Ezekiel, however, had a broader purpose than merely to awaken a spirit of hopefulness. His aim was constructive. Four ideas seem to have impressed themselves upon his mind as essential to the ideal development of his race: first, the people should make much more of the forms of religious life than ever before in order to be responsive to the demands of true holiness; again, the ritual recognized by them should be much more exact and strict than it had been in the past; in the third place, the ecclesiastical power must be independent in matters religious, not subject to royal caprice; and lastly, this power was to be centred in the family of Zadok. With consummate art Ezekiel presents such a ritualistic constitution, which provides for a temple with priests and servitors, with every appointment and necessary resource, protected and supported but not controlled by the king, its holiness guarded by the provision of an outer court, beyond which only consecrated men could pass, situated in the midst of a reservation allotted to the priests and Levites, which was in turn encircled by a territory where every true Israelite was allotted an equal share. It is a sketch, a ground plan, but its details are also carefully developed. Throughout the author recognizes that his vision has been given by God, an inspiration which is not belittled or gainsaid by the recognition of the prophet’s share in its formation.

Two details are new to Hebrew history. The old temple had only one court. Ezekiel provides another, in order to emphasize the distinction between that which is holy and ceremonially clean and, therefore, admissible to God’s presence, and that which is common. Not even the king may step within the inner court, where the great altar of burnt offering stands before the temple proper. Again, before the exile, many priestly families had a claim upon the perquisites and the prerogatives of the priesthood at Jerusalem. Ezekiel declares that the Zadokites alone are worthy to serve at the altar, because they had, on the whole, been faithful to the ideals of the priesthood.

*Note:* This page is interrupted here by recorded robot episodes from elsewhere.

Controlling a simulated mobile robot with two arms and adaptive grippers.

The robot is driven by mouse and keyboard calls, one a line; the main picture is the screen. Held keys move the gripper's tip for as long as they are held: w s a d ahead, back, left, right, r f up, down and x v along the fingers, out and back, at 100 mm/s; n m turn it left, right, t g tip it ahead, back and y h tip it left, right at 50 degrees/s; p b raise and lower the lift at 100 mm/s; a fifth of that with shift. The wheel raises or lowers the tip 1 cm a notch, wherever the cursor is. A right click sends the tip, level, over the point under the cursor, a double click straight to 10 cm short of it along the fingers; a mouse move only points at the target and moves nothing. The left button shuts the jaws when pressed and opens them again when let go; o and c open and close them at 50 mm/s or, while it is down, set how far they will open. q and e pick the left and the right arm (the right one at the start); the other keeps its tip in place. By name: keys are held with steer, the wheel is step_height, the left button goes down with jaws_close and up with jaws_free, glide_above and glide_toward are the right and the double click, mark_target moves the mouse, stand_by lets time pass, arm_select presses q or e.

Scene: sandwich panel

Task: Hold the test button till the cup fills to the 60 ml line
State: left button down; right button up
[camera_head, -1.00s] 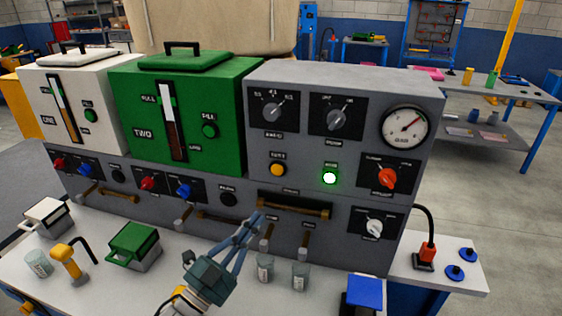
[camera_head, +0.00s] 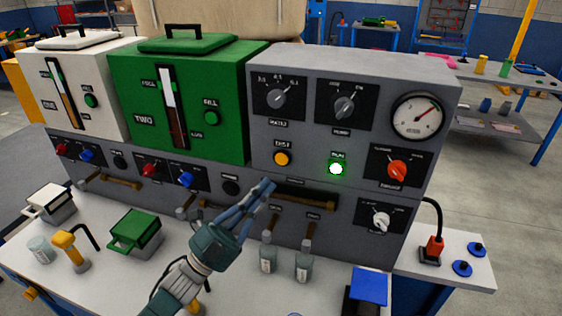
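The yellow test button (camera_head: 282,159) sits on the grey panel (camera_head: 350,62), left of a lit green button (camera_head: 336,169). My left gripper (camera_head: 266,187) points up toward the panel. Its fingers look closed together, with nothing seen between them. The tips appear just below and left of the test button, apart from it in the picture. Two clear cups, the left one (camera_head: 268,262) and the right one (camera_head: 303,270), stand under spouts at the panel's foot. Their fill level and line marks are too small to read. My right gripper is not in view.
A brown bar handle (camera_head: 305,200) crosses the panel right of my fingertips. A green box (camera_head: 135,233), a yellow tool (camera_head: 72,250) and another clear cup (camera_head: 40,250) stand on the left of the worktop. A blue-topped block (camera_head: 369,287) stands at front right.

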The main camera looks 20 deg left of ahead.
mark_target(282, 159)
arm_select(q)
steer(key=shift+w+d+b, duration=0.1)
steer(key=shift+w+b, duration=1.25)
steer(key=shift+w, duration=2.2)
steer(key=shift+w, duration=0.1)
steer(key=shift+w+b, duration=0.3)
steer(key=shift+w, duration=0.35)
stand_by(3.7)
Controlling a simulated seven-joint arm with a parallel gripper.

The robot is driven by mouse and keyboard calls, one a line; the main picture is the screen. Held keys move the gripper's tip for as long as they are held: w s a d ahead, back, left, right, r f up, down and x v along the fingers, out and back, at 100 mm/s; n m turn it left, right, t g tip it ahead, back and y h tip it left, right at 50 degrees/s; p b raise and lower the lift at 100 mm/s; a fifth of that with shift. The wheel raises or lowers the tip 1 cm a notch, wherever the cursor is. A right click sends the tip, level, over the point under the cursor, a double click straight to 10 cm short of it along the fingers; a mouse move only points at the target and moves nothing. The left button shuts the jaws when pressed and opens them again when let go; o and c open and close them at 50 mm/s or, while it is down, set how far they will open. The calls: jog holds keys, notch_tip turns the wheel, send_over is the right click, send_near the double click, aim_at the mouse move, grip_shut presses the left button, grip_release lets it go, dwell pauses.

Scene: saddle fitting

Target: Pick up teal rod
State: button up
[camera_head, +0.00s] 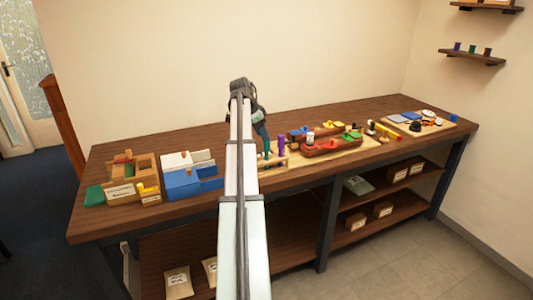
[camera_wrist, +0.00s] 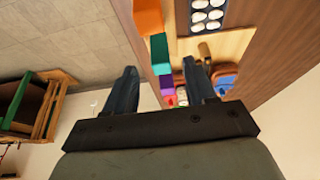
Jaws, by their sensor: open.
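The teal rod (camera_head: 267,152) stands upright among other rods near the table's middle, just below my gripper (camera_head: 262,131) in the head view. In the wrist view its teal end (camera_wrist: 160,52) shows between and slightly beyond the two fingertips of my gripper (camera_wrist: 161,70). My gripper is open, and nothing is held in it. I cannot tell whether a finger touches the rod. My arm hides part of the area left of the rod in the head view.
A purple rod (camera_head: 281,144) stands close on the right; its purple end (camera_wrist: 165,83) also shows between the fingers. An orange block (camera_wrist: 149,18) is in line with them. Red trays (camera_head: 330,144) lie to the right, and blue and white boxes (camera_head: 183,183) to the left.

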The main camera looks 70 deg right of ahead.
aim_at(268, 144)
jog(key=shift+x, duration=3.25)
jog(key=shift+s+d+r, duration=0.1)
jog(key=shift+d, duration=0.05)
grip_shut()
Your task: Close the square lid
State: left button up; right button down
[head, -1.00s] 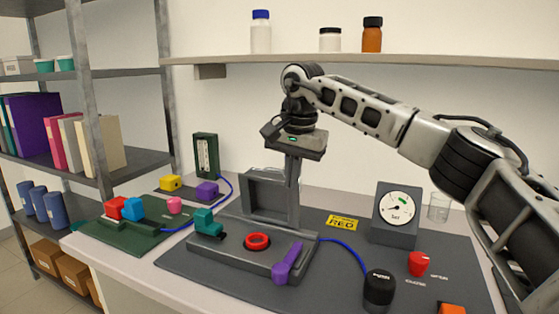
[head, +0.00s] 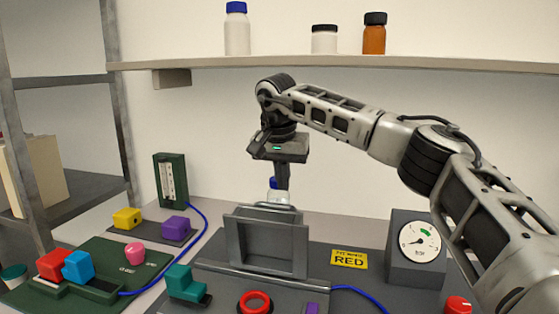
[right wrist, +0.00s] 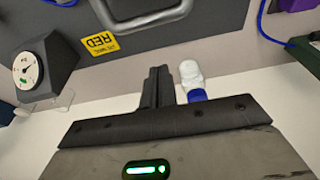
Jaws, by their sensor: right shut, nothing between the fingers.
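My left gripper is out of view.
A gauge box (head: 413,270) stands to the right. A shelf with bottles (head: 330,64) runs above the arm. The yellow label (head: 349,258) lies flat.

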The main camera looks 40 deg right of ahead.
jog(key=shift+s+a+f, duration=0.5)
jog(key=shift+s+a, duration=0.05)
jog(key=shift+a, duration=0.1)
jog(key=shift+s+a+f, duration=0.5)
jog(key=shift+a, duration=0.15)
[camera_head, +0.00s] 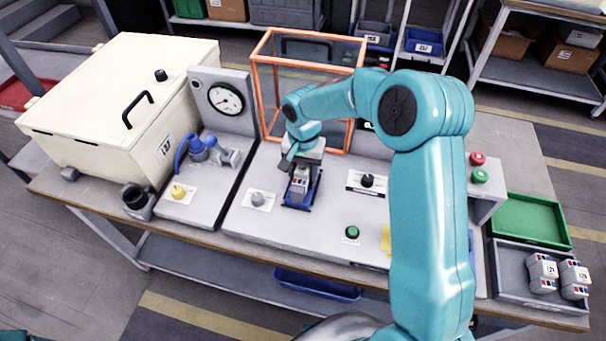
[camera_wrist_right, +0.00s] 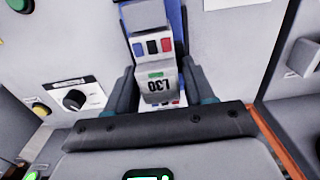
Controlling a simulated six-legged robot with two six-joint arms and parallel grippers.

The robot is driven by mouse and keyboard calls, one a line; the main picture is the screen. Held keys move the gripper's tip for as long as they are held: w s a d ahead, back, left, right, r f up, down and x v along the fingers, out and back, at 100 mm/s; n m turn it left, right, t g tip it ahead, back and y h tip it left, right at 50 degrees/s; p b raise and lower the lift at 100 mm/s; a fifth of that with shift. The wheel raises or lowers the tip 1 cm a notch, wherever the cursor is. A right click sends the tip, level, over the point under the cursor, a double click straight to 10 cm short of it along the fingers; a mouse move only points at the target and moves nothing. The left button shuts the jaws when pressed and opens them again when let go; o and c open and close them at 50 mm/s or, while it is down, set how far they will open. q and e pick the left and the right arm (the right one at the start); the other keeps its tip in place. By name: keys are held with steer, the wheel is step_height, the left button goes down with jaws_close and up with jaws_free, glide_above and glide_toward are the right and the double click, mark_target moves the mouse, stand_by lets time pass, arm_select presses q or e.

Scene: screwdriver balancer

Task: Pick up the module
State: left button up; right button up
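The module (camera_head: 299,186) is a light grey block with blue and red marks, in a blue cradle (camera_head: 290,206) on the grey bench panel. In the right wrist view the module (camera_wrist_right: 156,83) shows a label that reads 130 upside down and a green strip. My right gripper (camera_head: 302,168) is over it from above, one finger on each side of the block. In the wrist view the fingers lie very close to its sides; I cannot tell if they touch. The module's lower end is partly hidden by the gripper. My left gripper is not in view.
An orange-framed clear enclosure (camera_head: 262,80) stands just behind the module. A cream lidded box (camera_head: 100,90) and a gauge panel (camera_head: 222,97) are to the left.

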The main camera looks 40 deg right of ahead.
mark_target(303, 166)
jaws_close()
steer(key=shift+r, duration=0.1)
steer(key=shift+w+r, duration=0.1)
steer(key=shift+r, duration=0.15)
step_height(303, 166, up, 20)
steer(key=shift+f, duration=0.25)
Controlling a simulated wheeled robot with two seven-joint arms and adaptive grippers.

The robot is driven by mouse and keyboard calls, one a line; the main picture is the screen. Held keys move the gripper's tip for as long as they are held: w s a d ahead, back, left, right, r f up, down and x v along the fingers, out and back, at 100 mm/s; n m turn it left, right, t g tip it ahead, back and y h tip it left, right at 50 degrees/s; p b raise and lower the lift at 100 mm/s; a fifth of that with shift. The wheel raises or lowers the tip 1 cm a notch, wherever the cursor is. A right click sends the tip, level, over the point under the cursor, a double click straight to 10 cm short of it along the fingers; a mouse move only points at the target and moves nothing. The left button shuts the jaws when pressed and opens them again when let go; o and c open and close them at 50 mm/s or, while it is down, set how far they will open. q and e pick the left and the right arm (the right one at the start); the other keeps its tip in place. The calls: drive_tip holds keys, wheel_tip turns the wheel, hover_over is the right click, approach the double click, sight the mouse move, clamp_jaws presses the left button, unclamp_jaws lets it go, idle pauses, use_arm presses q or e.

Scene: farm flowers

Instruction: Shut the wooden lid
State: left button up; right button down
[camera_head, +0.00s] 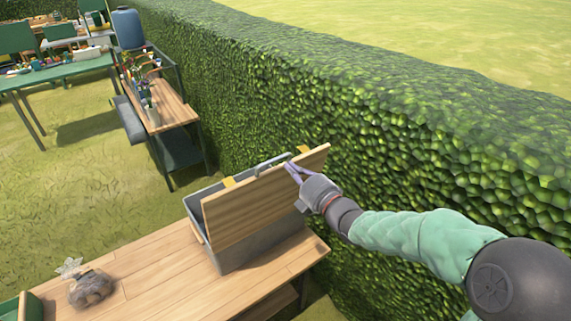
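The wooden lid (250,205) stands steeply tilted on a grey box (262,247) on the wooden table. Yellow pieces show at the lid's upper edge. My right gripper (289,167) reaches in from the right, with its purple fingers at the lid's upper edge near its right end. I cannot tell whether the fingers touch the lid or are closed on its edge. The inside of the box is mostly hidden behind the lid. My left gripper is not in view.
A clear bag with dark contents (91,289) lies on the table (165,266) to the left, beside a green tray (31,308). A tall hedge (400,130) runs close behind the box and my right arm. A bench with pots (172,108) stands further back.

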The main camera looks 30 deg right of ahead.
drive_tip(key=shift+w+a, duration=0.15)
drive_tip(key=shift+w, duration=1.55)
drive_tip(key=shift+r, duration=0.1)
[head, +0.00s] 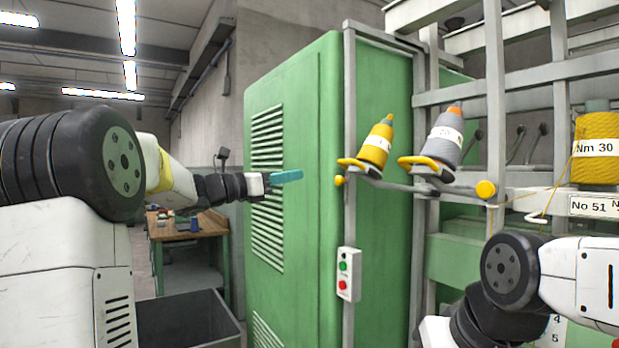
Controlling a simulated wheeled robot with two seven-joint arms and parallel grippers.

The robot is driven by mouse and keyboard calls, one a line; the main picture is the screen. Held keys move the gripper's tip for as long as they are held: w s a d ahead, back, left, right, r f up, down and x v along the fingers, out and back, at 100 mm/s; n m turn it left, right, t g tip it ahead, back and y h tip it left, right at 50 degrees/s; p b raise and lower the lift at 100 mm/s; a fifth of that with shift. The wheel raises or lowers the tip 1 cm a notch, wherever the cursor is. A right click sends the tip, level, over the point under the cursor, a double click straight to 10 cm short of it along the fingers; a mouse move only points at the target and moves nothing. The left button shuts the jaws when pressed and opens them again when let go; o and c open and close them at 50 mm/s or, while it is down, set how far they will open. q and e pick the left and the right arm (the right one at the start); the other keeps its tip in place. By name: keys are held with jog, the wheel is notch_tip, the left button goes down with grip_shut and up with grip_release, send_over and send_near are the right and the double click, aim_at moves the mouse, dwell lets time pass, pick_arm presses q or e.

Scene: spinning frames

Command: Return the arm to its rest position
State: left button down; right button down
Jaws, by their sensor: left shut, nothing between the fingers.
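My left gripper (286,177) is at the end of my left arm, which reaches in from the left. Its teal fingers are closed together with nothing between them. They point right, in front of the vented side of the green cabinet (300,110); I cannot tell the exact gap. Part of my right arm (510,275) shows at the lower right, folded, and its gripper is not in view.
A yellow cone (376,146) and a grey cone (446,134) sit on holders on the frame (420,187). A yellow spool (598,150) is at right. A button box (347,274) is on the cabinet's edge post. A grey bin (185,315) and workbench (190,229) are at left.

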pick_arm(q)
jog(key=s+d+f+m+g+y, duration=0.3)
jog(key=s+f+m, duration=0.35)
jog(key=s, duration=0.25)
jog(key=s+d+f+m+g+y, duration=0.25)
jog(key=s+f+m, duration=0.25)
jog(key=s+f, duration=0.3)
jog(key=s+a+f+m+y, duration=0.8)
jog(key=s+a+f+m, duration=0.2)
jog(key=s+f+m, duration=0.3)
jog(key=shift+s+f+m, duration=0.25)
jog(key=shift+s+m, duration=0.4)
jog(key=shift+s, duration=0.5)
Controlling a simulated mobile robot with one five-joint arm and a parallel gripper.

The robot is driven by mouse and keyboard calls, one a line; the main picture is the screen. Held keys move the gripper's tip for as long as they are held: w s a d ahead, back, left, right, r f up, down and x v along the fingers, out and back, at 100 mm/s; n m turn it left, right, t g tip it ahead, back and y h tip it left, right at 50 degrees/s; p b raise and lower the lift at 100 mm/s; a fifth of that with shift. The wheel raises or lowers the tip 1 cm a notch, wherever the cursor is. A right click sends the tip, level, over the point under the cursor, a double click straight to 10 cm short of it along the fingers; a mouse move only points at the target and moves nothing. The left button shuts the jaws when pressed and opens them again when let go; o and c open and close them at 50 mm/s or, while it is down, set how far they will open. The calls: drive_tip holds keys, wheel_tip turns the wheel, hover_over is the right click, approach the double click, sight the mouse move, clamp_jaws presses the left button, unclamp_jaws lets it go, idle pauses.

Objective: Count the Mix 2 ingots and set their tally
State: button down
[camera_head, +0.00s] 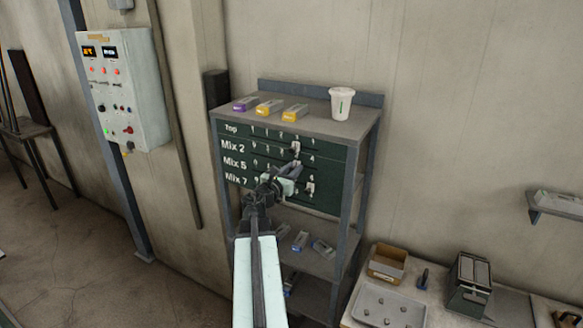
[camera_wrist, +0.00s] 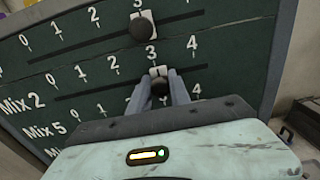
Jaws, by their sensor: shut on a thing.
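The dark tally board (camera_head: 235,190) has rows labelled Top, Mix 2, Mix 5 and Mix 7. My gripper (camera_wrist: 160,86) is shut on the Mix 2 slider knob (camera_wrist: 158,71), which stands under the 3 of that row. The Top row's knob (camera_wrist: 142,27) stands under its 3. In the head view my gripper (camera_head: 287,178) covers part of the board. One purple-ended ingot (camera_head: 245,103) and two yellow-ended ingots (camera_head: 269,107) lie on the stand's top. Several ingots (camera_head: 300,241) lie on a lower shelf, partly hard to make out; their marks are too small to read.
A white cup (camera_head: 341,103) stands at the right of the stand's top (camera_head: 318,120). Another pale knob (camera_head: 310,188) sits lower right on the board. A workbench with a cardboard box (camera_head: 387,264) and tray (camera_head: 390,305) is at right. A control panel (camera_head: 122,88) hangs at left.

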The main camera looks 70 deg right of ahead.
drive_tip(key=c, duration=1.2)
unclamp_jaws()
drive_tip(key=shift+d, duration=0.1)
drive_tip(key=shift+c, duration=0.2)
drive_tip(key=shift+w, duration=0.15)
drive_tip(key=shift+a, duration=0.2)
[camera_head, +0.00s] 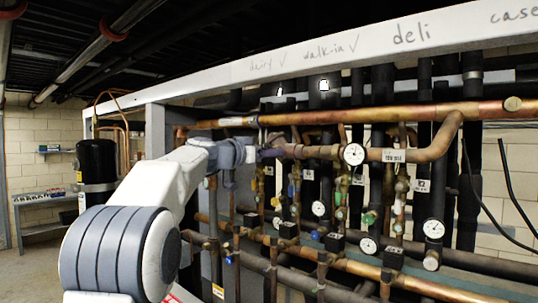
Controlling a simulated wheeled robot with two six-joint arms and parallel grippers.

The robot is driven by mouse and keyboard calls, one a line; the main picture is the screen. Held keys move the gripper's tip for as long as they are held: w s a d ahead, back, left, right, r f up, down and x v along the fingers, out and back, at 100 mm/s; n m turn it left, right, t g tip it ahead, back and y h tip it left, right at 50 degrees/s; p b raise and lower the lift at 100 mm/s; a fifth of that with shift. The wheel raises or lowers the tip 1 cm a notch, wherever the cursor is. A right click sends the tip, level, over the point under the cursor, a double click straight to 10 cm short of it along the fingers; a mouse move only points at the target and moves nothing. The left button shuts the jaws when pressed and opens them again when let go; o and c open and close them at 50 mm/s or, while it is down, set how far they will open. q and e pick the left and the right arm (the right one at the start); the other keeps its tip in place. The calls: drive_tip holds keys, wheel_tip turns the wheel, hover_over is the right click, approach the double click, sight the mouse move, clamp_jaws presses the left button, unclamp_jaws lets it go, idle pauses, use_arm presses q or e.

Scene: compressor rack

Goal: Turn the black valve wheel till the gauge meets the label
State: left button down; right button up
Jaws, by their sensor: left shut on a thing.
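My left arm comes in from the lower left. Its gripper (264,153) is at the left end of a horizontal copper pipe and is shut on something there. The black valve wheel is hard to make out; the gripper seems to cover it. A round white gauge (353,154) sits on this pipe to the right of the gripper. Its needle is too small to read. My right gripper is not in view.
Long copper pipes (400,115) and black insulated pipes cross the rack. Several other gauges (433,228) and coloured valves sit lower. A pale beam (300,62) with handwriting runs above. A black tank (97,160) stands at the left; floor there is clear.

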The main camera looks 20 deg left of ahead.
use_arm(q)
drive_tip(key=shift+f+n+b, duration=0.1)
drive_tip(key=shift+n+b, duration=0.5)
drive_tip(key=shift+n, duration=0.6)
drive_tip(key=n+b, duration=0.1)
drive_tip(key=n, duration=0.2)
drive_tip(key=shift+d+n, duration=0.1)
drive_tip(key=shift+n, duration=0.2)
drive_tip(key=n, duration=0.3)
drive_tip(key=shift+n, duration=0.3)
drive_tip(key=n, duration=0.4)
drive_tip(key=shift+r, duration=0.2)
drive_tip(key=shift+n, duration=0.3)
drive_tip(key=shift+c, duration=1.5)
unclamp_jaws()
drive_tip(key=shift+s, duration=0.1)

There was one element of weakness in this newly formulated policy; it reduced popular religion to a series of forms. A man’s access to God was no longer to be direct in any sense; he could only stand afar off and watch, while others performed for him the symbolic rites. No doubt it was felt that the resulting systemization of religion would be a real advantage; but it can hardly be doubted that there was a loss in personal fervor.

Ezekiel’s plan was never fully adopted. It was not, in fact, so adjusted to existing conditions that it could be. It is really a sort of Messianic apocalypse, an ideal picture of what ought to come to pass, intended rather to suggest broad lines of progress than to indicate exact details.

Ezekiel has been properly termed the father of Judaism, for by his keen insight into the needs of the times and by his clever formulation of his proposed policy in this striking vision, he helped materially to shape the growth of the Jewish polity which resulted in the adoption of a strict ritual. His suggestions seem to stand half-way between the free and popular ritual of Deuteronomy and the elaborate technicalities of the Levitical code. In this work he probably also represents other thoughtful minds which were intent upon the religious problems of their race, and yet among them all he was as conspicuous as one of the stately cedars of which the prophets love to think. His was the master mind through which was given the impulse toward the most important transformation that ever a nation was called upon to undergo.